**TASK PROMPT**
All material below is to be reproduced exactly.

**DATA EXTRACT**
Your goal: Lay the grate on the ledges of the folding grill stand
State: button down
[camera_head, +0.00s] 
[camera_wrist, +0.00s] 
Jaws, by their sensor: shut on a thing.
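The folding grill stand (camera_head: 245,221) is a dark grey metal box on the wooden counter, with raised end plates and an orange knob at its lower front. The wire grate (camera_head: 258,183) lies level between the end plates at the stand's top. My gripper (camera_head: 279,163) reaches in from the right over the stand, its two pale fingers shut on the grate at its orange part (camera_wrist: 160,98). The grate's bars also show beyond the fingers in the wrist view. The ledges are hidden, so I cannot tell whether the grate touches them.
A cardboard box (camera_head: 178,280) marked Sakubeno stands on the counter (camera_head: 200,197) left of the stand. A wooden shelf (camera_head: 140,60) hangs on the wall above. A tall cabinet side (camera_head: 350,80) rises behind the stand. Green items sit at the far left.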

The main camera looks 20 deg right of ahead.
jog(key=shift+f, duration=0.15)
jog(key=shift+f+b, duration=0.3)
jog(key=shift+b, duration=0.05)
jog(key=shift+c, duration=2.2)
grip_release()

**WRITTEN RESPONSE**
Your goal: Lay the grate on the ledges of the folding grill stand
State: button down
[camera_head, +0.00s] 
[camera_wrist, +0.00s] 
Jaws, by their sensor: shut on a thing.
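The folding grill stand (camera_head: 245,221) is a dark grey metal box on the wooden counter, with raised end plates and an orange knob at its lower front. The wire grate (camera_head: 258,183) lies level between the end plates at the stand's top. My gripper (camera_head: 279,163) reaches in from the right over the stand, its two pale fingers shut on the grate at its orange part (camera_wrist: 160,98). The grate's bars also show beyond the fingers in the wrist view. The ledges are hidden, so I cannot tell whether the grate touches them.
A cardboard box (camera_head: 178,280) marked Sakubeno stands on the counter (camera_head: 200,197) left of the stand. A wooden shelf (camera_head: 140,60) hangs on the wall above. A tall cabinet side (camera_head: 350,80) rises behind the stand. Green items sit at the far left.

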The main camera looks 20 deg right of ahead.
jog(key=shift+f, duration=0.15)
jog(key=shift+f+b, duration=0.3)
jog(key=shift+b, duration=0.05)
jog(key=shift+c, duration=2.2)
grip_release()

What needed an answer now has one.